The last edition of the 168-year-old News of the World is displayed at a newsstand in central London on Sunday, July 10, 2011. (AP Photo/Sang Tan)LONDON (AP) — With the last edition of Britain’s News of the World tabloid in hand, Rupert Murdoch descended on the United Kingdom on Sunday to face the growing phone-hacking scandal that prompted the paper’s closure.
TV footage showed the News Corp. CEO being driven into the east London offices of his U.K. newspaper division, News International. The 80-year-old Mr. Murdoch was seated in the front passenger seat of a red Range Rover with a copy of the last issue of the best-selling Sunday tabloid in his hands.
Britons, too, were snapping up the last edition of the News of the World, after the 168-year-old muckraking paper was brought down in a phone-hacking scandal.
The 8,674th edition apologizes for letting the paper’s readers down but stops short of acknowledging recent allegations that its journalists paid police for information.
“We praised high standards, we demanded high standards but, as we are now only too painfully aware, for a period of a few years up to 2006 some who worked for us, or in our name, fell shamefully short of those standards,” read a full-page editorial in the paper. “Quite simply, we lost our way. Phones were hacked, and for that this newspaper is truly sorry.”
Allegations the paper’s journalists paid police for information and hacked into the voicemails of young murder victims and the grieving families of dead soldiers prompted Mr. Murdoch’s News International to shut down the tabloid.
The developments have turned up the heat on Britain’s media industry amid concerns a police investigation won’t stop with the News of the World, and cast new scrutiny on the cozy relationship between British politicians and the tabloid press.
Mr. Murdoch, who long has been considered a kingmaker in the British media establishment, is facing a maelstrom of criticism and outrage over not just the new allegations of impropriety at his tabloid, but also the decision to shut the paper and put 200 journalists out of work.

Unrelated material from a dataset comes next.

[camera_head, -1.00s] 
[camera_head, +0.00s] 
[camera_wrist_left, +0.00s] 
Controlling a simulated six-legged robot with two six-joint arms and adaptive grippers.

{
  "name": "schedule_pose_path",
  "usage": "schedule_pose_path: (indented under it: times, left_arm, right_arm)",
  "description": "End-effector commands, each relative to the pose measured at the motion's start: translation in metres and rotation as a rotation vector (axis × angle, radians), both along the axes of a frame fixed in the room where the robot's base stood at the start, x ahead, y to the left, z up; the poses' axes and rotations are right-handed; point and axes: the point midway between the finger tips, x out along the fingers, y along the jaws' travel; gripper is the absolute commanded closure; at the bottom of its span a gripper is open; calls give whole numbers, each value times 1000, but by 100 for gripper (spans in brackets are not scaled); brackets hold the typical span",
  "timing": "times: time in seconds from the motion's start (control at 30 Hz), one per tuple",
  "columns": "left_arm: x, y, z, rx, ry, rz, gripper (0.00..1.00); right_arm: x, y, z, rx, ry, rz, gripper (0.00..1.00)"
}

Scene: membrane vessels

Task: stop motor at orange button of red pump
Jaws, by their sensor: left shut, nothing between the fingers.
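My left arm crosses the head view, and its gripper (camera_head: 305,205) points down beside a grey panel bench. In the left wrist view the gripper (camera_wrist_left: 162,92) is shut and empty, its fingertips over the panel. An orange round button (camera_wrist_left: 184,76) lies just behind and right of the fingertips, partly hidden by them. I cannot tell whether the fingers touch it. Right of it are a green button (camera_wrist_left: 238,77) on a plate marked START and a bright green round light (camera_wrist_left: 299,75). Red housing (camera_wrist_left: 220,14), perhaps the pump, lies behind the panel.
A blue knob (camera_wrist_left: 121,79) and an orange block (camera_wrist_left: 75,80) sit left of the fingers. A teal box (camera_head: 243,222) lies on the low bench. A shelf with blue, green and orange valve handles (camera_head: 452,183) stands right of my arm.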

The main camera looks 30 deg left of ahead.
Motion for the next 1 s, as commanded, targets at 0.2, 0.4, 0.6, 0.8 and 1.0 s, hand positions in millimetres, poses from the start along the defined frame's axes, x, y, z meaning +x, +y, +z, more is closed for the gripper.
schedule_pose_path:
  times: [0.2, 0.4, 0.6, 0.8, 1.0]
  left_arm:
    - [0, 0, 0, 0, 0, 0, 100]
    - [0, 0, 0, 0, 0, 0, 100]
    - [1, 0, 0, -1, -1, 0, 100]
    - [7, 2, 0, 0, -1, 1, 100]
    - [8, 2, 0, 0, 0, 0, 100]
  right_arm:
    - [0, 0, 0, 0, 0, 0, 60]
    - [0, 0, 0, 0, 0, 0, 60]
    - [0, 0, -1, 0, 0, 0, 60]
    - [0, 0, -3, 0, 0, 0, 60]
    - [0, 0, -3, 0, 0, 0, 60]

News International declined to comment on Mr. Murdoch’s movements or plans while in the United Kingdom.
Closing down the News of the World, which was launched Oct. 1, 1843, was seen by some as a desperate attempt by the media conglomerate to stem negative fallout and thus save its 12 billion-pound ($19 billion) deal to take over satellite broadcaster British Sky Broadcasting.

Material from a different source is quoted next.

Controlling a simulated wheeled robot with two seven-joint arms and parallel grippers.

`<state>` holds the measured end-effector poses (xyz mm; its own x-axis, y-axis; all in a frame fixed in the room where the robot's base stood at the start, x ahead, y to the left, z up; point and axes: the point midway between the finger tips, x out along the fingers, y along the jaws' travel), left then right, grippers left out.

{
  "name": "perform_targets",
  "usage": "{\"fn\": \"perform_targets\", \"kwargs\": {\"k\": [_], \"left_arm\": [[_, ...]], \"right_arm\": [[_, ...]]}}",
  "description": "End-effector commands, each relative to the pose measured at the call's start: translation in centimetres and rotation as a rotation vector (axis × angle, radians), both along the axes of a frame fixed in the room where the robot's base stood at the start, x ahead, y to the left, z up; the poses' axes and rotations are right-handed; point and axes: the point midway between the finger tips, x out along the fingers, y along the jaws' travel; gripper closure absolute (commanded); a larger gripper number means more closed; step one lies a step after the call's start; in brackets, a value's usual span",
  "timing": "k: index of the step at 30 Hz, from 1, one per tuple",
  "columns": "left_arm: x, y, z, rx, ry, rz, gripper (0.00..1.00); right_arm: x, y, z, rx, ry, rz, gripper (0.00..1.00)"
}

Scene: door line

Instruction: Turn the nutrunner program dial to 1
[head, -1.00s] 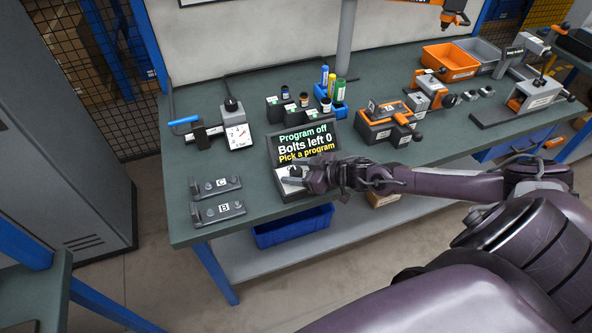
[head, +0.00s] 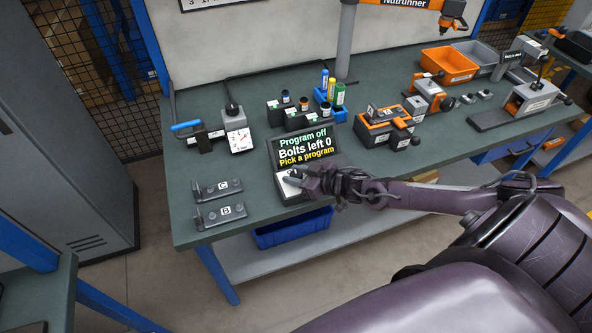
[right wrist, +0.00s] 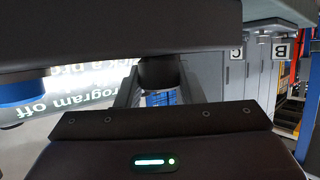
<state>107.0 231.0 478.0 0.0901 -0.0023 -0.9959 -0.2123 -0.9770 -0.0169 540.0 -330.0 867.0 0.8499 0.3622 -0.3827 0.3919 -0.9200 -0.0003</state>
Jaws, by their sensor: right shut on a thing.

The British government has signaled that that deal will be delayed because of the crisis, and the scandal has continued to unfold at breakneck pace in the media, prompting broader questions about corruption at the newspaper and media regulation in the country.

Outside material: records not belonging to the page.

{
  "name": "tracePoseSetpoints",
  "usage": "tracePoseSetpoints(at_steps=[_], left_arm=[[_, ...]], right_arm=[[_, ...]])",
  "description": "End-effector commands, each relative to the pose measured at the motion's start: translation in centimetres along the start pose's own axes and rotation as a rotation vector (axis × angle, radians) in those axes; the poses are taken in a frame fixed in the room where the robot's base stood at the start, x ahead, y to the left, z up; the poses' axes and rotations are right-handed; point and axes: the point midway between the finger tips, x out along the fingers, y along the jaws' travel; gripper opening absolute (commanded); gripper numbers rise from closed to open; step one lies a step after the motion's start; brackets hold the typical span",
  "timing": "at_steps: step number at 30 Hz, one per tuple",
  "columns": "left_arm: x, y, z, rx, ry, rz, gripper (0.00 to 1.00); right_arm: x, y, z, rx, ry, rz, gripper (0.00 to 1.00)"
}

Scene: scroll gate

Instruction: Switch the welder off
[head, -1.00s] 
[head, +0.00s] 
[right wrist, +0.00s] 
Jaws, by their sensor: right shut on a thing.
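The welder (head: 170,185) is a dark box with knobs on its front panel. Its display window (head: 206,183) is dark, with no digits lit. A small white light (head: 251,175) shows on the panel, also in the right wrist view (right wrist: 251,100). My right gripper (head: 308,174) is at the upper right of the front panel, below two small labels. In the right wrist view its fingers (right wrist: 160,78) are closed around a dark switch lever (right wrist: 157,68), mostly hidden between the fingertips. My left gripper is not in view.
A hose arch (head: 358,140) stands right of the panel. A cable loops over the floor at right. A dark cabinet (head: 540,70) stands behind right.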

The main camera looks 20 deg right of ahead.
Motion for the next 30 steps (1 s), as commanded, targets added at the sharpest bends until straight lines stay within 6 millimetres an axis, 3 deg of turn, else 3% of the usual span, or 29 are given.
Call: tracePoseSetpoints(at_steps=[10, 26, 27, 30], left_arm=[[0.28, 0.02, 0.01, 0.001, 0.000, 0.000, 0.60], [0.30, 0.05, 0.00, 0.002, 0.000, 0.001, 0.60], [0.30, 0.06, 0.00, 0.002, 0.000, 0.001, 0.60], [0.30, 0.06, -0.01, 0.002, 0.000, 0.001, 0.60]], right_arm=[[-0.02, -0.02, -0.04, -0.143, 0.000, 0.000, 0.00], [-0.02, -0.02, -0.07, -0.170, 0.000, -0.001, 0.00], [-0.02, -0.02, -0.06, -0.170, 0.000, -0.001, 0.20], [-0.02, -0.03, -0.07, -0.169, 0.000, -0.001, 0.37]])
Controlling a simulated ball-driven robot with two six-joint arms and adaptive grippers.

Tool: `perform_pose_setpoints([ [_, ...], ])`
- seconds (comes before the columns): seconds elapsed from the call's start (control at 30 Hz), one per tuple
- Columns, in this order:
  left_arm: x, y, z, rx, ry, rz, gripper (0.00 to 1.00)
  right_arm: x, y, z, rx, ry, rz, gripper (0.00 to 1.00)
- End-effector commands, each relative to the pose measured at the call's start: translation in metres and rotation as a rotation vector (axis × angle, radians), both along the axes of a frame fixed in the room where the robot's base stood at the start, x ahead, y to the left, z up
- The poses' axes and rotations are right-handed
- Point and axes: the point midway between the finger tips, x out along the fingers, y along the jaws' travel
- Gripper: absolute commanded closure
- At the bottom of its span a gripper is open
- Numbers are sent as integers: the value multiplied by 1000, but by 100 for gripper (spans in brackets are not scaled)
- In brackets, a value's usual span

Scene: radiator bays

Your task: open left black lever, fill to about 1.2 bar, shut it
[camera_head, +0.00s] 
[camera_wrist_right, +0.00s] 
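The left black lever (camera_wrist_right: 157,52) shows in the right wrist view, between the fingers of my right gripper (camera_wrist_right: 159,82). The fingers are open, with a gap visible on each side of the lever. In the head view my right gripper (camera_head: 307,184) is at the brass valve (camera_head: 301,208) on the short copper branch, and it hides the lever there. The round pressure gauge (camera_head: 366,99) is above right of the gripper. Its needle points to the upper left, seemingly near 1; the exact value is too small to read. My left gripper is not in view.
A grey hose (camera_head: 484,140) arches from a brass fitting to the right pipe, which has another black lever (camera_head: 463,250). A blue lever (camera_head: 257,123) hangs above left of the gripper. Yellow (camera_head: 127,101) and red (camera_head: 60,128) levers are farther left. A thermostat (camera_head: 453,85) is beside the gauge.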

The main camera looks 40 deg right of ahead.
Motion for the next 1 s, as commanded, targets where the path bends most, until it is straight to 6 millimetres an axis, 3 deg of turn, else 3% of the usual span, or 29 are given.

Soul-searching has extended to the highest levels of government, with Prime Minister David Cameron conceding that politicians developed too cozy a relationship with the tabloid press. Mr. Cameron’s former communications chief, Andy Coulson, is an ex-editor of the News of the World and was one of three men arrested this week as part of a police investigation into the phone-hacking and corruption allegations.
Mr. Cameron has called for a new media regulation system and pledged a public inquiry into what went wrong; the head of Mr. Murdoch’s U.K. newspaper operations has hinted that more revelations are to come.
As the News of the World’s final issue went to press, Assistant Police Commissioner John Yates expressed his “extreme regret” that he did not act to reopen police inquiries into phone hacking two years ago. In an interview with the Sunday Telegraph, he said, “It’s clear I could have done more.”
On Sunday, opposition Labor Party leader Ed Miliband warned that a Murdoch takeover of BSkyB should not be allowed while the phone-hacking investigation is ongoing.